╭──

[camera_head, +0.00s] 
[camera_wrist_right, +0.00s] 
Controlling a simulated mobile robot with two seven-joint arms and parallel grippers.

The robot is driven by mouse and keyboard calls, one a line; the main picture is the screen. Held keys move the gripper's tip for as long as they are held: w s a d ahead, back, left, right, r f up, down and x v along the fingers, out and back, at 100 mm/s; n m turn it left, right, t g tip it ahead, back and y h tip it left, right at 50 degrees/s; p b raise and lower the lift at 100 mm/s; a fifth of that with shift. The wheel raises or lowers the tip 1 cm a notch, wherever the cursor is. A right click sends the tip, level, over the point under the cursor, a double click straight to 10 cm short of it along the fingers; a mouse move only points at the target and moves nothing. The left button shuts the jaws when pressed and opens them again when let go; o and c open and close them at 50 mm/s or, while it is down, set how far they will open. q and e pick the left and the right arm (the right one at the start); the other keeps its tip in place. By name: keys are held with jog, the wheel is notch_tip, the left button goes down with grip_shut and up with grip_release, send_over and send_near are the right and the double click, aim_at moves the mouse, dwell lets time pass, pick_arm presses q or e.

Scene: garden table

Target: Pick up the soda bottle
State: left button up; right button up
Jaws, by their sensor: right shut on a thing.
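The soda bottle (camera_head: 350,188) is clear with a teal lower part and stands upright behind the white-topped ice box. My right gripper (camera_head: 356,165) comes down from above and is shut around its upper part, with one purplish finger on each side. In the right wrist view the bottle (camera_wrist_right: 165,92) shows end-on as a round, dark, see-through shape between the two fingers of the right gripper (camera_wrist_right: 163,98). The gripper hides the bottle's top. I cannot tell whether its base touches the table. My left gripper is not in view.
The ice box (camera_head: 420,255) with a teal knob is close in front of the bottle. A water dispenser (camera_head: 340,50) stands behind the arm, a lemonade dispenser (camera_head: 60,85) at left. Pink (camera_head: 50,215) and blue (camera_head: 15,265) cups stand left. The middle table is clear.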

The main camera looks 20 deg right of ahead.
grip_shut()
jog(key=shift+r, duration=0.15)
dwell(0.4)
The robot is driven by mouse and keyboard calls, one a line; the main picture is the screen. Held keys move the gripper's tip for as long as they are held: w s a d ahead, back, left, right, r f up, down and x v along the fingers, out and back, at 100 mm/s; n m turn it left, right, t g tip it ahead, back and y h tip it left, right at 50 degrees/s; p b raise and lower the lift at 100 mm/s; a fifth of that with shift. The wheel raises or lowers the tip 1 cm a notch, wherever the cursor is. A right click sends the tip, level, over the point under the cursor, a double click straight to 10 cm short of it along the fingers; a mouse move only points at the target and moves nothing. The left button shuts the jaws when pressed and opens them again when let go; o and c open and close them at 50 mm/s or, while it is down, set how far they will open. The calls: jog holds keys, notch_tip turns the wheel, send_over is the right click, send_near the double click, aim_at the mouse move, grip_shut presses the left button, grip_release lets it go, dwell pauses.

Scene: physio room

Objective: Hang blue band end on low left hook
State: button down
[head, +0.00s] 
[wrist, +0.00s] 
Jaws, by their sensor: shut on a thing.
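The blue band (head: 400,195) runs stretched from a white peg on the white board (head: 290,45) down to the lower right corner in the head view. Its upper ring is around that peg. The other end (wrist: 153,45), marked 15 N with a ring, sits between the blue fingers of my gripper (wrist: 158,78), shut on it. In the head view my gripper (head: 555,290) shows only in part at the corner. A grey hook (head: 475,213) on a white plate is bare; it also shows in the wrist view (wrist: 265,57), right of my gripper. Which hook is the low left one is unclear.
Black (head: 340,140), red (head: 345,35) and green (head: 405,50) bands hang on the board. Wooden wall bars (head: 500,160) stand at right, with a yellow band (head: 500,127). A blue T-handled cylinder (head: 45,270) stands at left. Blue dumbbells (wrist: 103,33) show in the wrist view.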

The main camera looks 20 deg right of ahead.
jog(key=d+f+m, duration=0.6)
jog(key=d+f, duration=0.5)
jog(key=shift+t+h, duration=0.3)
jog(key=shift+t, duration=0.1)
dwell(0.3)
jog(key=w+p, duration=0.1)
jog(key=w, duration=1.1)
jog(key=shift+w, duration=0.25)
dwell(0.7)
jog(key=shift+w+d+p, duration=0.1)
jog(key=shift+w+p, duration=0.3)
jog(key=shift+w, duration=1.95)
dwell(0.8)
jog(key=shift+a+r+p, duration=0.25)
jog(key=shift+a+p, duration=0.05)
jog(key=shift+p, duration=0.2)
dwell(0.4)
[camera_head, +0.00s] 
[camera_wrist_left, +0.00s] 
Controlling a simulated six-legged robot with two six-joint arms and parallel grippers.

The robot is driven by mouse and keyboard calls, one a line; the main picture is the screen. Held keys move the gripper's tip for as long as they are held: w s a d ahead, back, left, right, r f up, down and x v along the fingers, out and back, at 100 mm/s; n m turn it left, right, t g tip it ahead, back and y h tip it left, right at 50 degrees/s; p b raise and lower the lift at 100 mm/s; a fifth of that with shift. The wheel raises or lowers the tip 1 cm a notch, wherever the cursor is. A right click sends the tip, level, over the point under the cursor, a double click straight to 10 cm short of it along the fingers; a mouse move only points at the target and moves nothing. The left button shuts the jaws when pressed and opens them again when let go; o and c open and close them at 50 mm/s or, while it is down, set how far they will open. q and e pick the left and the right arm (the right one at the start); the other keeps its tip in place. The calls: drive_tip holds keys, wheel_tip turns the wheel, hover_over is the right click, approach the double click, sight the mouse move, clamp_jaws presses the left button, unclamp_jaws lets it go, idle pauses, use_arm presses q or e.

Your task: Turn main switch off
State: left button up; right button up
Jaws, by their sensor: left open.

╰──

## WHAT THE TASK ASKS
Retype the data exactly as given.

## REPLY
[camera_head, +0.00s] 
[camera_wrist_right, +0.00s] 
Controlling a simulated mobile robot with two seven-joint arms and parallel grippers.

The robot is driven by mouse and keyboard calls, one a line; the main picture is the screen. Held keys move the gripper's tip for as long as they are held: w s a d ahead, back, left, right, r f up, down and x v along the fingers, out and back, at 100 mm/s; n m turn it left, right, t g tip it ahead, back and y h tip it left, right at 50 degrees/s; p b raise and lower the lift at 100 mm/s; a fifth of that with shift. The wheel raises or lowers the tip 1 cm a notch, wherever the cursor is. A right click sends the tip, level, over the point under the cursor, a double click straight to 10 cm short of it along the fingers; a mouse move only points at the target and moves nothing. The left button shuts the jaws when pressed and opens them again when let go; o and c open and close them at 50 mm/s or, while it is down, set how far they will open. q and e pick the left and the right arm (the right one at the start); the other keeps its tip in place. By name: keys are held with jog, the wheel is notch_tip, the left button goes down with grip_shut and up with grip_release, send_over and send_near are the right and the double click, aim_at moves the mouse, dwell lets time pass, pick_arm presses q or e.

Scene: garden table

Target: Pick up the soda bottle
State: left button up; right button up
Jaws, by their sensor: right shut on a thing.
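The soda bottle (camera_head: 350,188) is clear with a teal lower part and stands upright behind the white-topped ice box. My right gripper (camera_head: 356,165) comes down from above and is shut around its upper part, with one purplish finger on each side. In the right wrist view the bottle (camera_wrist_right: 165,92) shows end-on as a round, dark, see-through shape between the two fingers of the right gripper (camera_wrist_right: 163,98). The gripper hides the bottle's top. I cannot tell whether its base touches the table. My left gripper is not in view.
The ice box (camera_head: 420,255) with a teal knob is close in front of the bottle. A water dispenser (camera_head: 340,50) stands behind the arm, a lemonade dispenser (camera_head: 60,85) at left. Pink (camera_head: 50,215) and blue (camera_head: 15,265) cups stand left. The middle table is clear.

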The main camera looks 20 deg right of ahead.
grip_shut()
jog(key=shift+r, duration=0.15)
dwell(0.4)
The robot is driven by mouse and keyboard calls, one a line; the main picture is the screen. Held keys move the gripper's tip for as long as they are held: w s a d ahead, back, left, right, r f up, down and x v along the fingers, out and back, at 100 mm/s; n m turn it left, right, t g tip it ahead, back and y h tip it left, right at 50 degrees/s; p b raise and lower the lift at 100 mm/s; a fifth of that with shift. The wheel raises or lowers the tip 1 cm a notch, wherever the cursor is. A right click sends the tip, level, over the point under the cursor, a double click straight to 10 cm short of it along the fingers; a mouse move only points at the target and moves nothing. The left button shuts the jaws when pressed and opens them again when let go; o and c open and close them at 50 mm/s or, while it is down, set how far they will open. The calls: jog holds keys, notch_tip turns the wheel, send_over is the right click, send_near the double click, aim_at the mouse move, grip_shut presses the left button, grip_release lets it go, dwell pauses.

Scene: physio room

Objective: Hang blue band end on low left hook
State: button down
[head, +0.00s] 
[wrist, +0.00s] 
Jaws, by their sensor: shut on a thing.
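The blue band (head: 400,195) runs stretched from a white peg on the white board (head: 290,45) down to the lower right corner in the head view. Its upper ring is around that peg. The other end (wrist: 153,45), marked 15 N with a ring, sits between the blue fingers of my gripper (wrist: 158,78), shut on it. In the head view my gripper (head: 555,290) shows only in part at the corner. A grey hook (head: 475,213) on a white plate is bare; it also shows in the wrist view (wrist: 265,57), right of my gripper. Which hook is the low left one is unclear.
Black (head: 340,140), red (head: 345,35) and green (head: 405,50) bands hang on the board. Wooden wall bars (head: 500,160) stand at right, with a yellow band (head: 500,127). A blue T-handled cylinder (head: 45,270) stands at left. Blue dumbbells (wrist: 103,33) show in the wrist view.

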The main camera looks 20 deg right of ahead.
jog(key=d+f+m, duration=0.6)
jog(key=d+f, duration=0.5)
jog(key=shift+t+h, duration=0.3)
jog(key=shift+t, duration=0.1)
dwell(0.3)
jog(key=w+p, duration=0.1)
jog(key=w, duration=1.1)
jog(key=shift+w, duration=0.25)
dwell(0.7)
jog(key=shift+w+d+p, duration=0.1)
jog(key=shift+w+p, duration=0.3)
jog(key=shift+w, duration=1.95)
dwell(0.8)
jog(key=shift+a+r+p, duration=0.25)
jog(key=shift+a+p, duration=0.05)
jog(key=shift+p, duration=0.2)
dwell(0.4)
[camera_head, +0.00s] 
[camera_wrist_left, +0.00s] 
Controlling a simulated six-legged robot with two six-joint arms and parallel grippers.

The robot is driven by mouse and keyboard calls, one a line; the main picture is the screen. Held keys move the gripper's tip for as long as they are held: w s a d ahead, back, left, right, r f up, down and x v along the fingers, out and back, at 100 mm/s; n m turn it left, right, t g tip it ahead, back and y h tip it left, right at 50 degrees/s; p b raise and lower the lift at 100 mm/s; a fifth of that with shift. The wheel raises or lowers the tip 1 cm a notch, wherever the cursor is. A right click sends the tip, level, over the point under the cursor, a double click straight to 10 cm short of it along the fingers; a mouse move only points at the target and moves nothing. The left button shuts the jaws when pressed and opens them again when let go; o and c open and close them at 50 mm/s or, while it is down, set how far they will open. q and e pick the left and the right arm (the right one at the start); the other keeps its tip in place. The calls: drive_tip holds keys, wheel_tip turns the wheel, hover_over is the right click, approach the double click, sight the mouse move, clamp_jaws presses the left button, unclamp_jaws lets it go, idle pauses, use_arm presses q or e.

Your task: Turn main switch off
State: left button up; right button up
Jaws, by their sensor: left open.

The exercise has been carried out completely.